-- BEGIN SUPPLIED MATERIAL --
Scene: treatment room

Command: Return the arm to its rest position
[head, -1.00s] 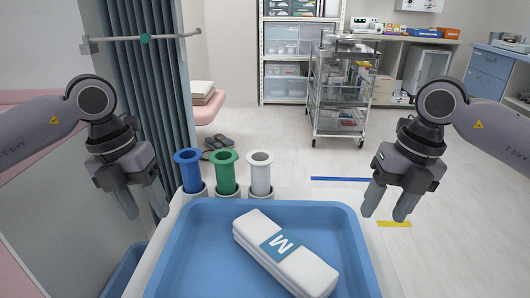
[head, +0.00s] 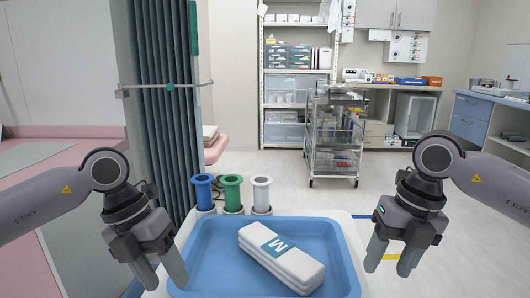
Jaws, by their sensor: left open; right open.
-- END SUPPLIED MATERIAL --
**EXERCISE TASK:** Make an exact copy of the data above, pictures excluded.

**EXERCISE SOLUTION:**
Scene: treatment room

Command: Return the arm to its rest position
[head, -1.00s] 
[head, +0.00s] 
Jaws, by their sensor: left open; right open.

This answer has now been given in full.